| DESCRIPTION OF THE TASK |
Pictures are to be left out. Copy exactly the lines from the one containing "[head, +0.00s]" to the one containing "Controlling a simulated", both ends kept.

*-*-*

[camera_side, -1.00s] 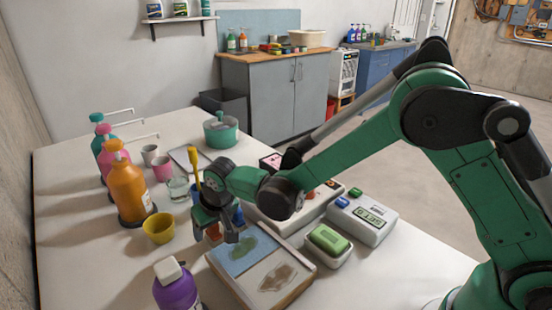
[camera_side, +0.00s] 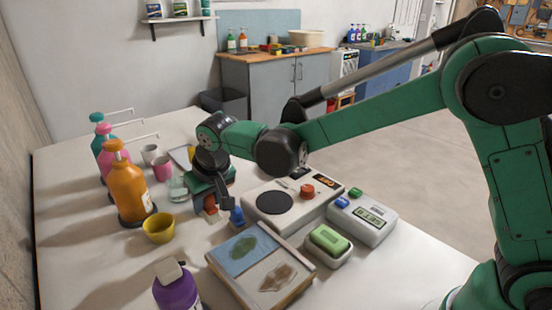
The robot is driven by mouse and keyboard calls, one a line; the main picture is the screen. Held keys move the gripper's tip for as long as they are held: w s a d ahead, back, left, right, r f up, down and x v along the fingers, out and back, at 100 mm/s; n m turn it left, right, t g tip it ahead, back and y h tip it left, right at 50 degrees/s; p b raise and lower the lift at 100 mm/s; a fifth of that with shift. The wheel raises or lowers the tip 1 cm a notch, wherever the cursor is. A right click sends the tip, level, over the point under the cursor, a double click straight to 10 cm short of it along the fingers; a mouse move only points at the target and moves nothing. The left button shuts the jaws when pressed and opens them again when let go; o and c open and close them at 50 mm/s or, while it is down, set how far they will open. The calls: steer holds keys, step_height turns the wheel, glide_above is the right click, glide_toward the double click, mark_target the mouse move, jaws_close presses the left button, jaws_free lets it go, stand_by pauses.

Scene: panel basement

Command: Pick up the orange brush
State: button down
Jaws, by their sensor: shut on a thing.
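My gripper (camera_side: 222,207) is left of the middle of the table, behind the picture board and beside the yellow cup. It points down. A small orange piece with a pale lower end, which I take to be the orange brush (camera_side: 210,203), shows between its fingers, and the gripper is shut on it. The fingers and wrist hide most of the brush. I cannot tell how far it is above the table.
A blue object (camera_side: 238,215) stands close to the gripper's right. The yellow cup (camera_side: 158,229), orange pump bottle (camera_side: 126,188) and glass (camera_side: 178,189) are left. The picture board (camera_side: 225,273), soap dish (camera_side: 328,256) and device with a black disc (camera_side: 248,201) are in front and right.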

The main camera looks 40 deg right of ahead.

*-*-*

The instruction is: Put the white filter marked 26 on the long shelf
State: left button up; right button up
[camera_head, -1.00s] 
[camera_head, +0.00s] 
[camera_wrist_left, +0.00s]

*-*-*

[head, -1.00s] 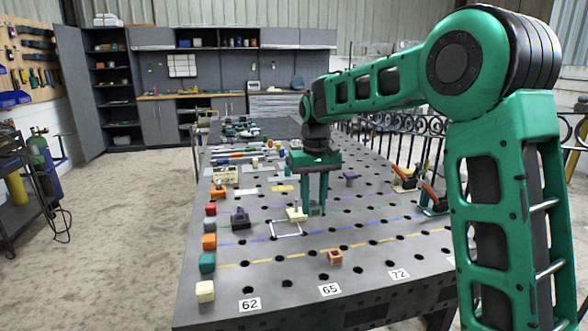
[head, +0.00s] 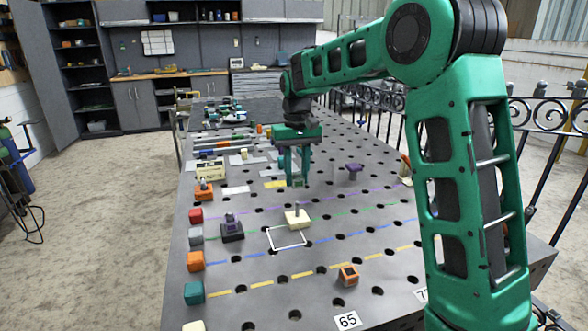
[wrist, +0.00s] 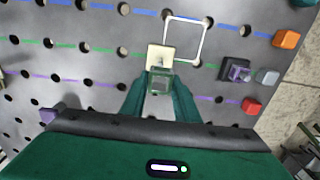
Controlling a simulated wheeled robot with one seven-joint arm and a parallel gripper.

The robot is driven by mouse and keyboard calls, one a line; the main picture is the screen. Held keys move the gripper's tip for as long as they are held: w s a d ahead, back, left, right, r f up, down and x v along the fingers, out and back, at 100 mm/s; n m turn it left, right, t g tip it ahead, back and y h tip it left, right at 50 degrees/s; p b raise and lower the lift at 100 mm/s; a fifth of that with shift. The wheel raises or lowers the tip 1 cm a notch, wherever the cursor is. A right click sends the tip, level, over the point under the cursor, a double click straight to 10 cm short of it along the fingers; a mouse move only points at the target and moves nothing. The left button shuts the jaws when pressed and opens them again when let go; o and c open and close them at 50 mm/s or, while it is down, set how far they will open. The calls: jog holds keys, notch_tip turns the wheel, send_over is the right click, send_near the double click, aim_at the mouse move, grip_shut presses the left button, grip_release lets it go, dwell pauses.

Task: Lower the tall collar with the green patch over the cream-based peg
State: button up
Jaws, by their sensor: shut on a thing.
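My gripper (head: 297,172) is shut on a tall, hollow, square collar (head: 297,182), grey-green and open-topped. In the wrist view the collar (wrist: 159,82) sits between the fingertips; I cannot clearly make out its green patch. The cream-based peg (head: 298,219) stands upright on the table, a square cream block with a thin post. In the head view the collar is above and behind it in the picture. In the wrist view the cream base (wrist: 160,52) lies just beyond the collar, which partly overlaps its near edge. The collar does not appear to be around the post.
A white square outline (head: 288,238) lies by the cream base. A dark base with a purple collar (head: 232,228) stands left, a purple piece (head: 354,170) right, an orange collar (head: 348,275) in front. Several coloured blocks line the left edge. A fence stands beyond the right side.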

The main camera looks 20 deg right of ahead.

*-*-*

| TASK SOLUTION |
[head, +0.00s] 
[wrist, +0.00s] 
Controlling a simulated wheeled robot with one seven-joint arm and a parallel gripper.

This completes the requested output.